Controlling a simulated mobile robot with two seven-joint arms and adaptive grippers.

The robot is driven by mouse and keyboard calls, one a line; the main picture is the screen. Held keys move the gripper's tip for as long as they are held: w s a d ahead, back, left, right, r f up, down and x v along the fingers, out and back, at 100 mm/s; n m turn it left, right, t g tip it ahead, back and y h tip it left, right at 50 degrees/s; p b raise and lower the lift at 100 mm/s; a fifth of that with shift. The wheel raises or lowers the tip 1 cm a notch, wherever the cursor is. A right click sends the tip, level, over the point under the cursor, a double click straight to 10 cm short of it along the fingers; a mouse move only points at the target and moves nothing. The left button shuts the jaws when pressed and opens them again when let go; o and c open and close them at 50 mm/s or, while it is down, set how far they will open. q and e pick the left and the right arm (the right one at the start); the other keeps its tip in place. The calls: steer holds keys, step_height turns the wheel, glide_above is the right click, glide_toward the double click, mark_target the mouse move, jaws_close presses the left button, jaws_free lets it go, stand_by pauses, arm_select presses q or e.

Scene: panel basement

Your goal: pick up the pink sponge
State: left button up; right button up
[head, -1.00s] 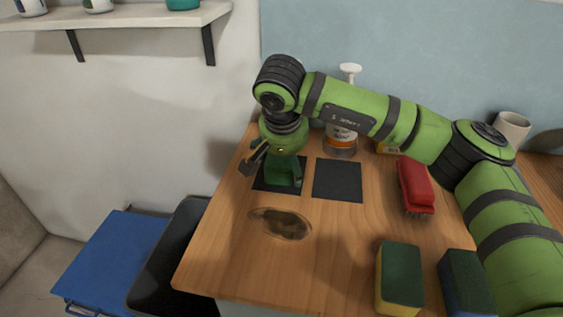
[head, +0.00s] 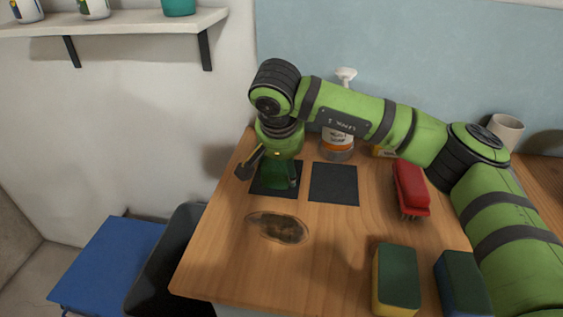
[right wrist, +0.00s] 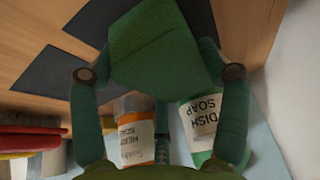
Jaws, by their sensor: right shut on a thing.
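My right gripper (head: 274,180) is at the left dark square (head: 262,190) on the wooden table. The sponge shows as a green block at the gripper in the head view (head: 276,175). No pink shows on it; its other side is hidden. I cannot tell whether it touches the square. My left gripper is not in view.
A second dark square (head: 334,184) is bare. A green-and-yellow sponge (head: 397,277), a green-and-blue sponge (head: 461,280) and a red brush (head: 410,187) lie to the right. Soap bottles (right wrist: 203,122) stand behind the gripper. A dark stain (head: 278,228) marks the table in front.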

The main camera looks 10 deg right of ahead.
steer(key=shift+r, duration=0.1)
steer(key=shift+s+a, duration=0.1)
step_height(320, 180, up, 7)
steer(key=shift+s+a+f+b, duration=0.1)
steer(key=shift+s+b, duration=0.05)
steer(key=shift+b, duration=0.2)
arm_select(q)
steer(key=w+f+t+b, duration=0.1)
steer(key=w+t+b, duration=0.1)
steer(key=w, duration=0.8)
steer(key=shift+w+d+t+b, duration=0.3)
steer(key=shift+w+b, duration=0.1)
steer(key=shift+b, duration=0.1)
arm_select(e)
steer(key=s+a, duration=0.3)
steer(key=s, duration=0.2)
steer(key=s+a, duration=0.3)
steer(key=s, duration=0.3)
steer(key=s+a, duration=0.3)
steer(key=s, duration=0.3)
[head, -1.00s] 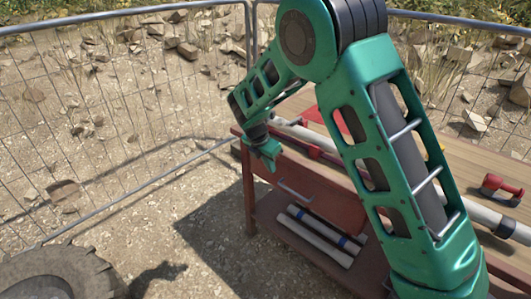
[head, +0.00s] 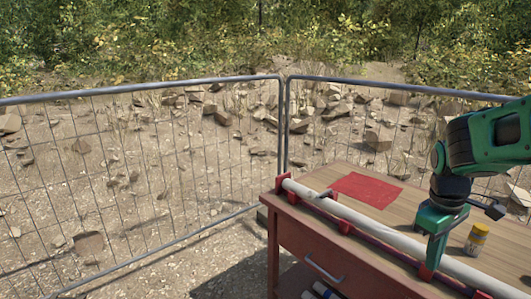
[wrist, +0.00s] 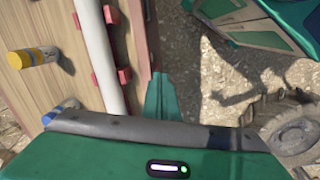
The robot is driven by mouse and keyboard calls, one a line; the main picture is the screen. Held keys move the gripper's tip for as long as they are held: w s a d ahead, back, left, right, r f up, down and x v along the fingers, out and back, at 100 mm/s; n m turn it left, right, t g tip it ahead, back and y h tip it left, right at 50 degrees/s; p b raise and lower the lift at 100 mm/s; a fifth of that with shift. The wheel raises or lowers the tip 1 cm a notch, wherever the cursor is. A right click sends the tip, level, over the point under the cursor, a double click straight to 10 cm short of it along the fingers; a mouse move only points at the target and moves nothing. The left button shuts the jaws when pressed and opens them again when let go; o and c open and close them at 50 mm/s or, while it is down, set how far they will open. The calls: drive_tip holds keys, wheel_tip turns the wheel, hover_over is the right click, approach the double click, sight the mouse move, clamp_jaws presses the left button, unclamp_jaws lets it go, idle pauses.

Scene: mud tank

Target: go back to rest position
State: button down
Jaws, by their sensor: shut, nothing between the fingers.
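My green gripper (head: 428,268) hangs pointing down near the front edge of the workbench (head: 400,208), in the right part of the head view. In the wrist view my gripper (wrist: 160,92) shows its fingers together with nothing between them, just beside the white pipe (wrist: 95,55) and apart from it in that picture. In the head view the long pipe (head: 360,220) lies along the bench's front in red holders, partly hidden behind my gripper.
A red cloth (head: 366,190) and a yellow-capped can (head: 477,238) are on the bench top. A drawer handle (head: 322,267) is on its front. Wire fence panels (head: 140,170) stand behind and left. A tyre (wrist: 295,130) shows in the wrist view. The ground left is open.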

········

STATED EXERCISE: The lines to reproduce run from the one above containing "Scene: panel basement" through the one containing "[wrist, +0.00s]". Copy them exactly and leave out all pictures.

RESULT FOR THIS EXERCISE:
Scene: panel basement

Your goal: pick up the pink sponge
State: left button up; right button up
[head, -1.00s] 
[head, +0.00s] 
[right wrist, +0.00s] 
Jaws, by their sensor: right shut on a thing.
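My right gripper (head: 274,180) is at the left dark square (head: 262,190) on the wooden table. The sponge shows as a green block at the gripper in the head view (head: 276,175). No pink shows on it; its other side is hidden. I cannot tell whether it touches the square. My left gripper is not in view.
A second dark square (head: 334,184) is bare. A green-and-yellow sponge (head: 397,277), a green-and-blue sponge (head: 461,280) and a red brush (head: 410,187) lie to the right. Soap bottles (right wrist: 203,122) stand behind the gripper. A dark stain (head: 278,228) marks the table in front.

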The main camera looks 10 deg right of ahead.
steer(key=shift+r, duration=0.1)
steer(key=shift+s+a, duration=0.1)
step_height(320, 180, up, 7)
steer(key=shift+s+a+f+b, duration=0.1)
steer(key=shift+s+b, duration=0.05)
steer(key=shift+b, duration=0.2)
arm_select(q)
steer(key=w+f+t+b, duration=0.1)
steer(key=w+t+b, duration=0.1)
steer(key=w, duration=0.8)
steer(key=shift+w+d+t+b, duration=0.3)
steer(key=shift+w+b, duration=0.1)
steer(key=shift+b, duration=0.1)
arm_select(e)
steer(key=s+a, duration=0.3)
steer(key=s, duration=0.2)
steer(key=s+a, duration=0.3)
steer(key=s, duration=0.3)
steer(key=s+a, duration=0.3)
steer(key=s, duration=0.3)
[head, -1.00s] 
[head, +0.00s] 
[wrist, +0.00s] 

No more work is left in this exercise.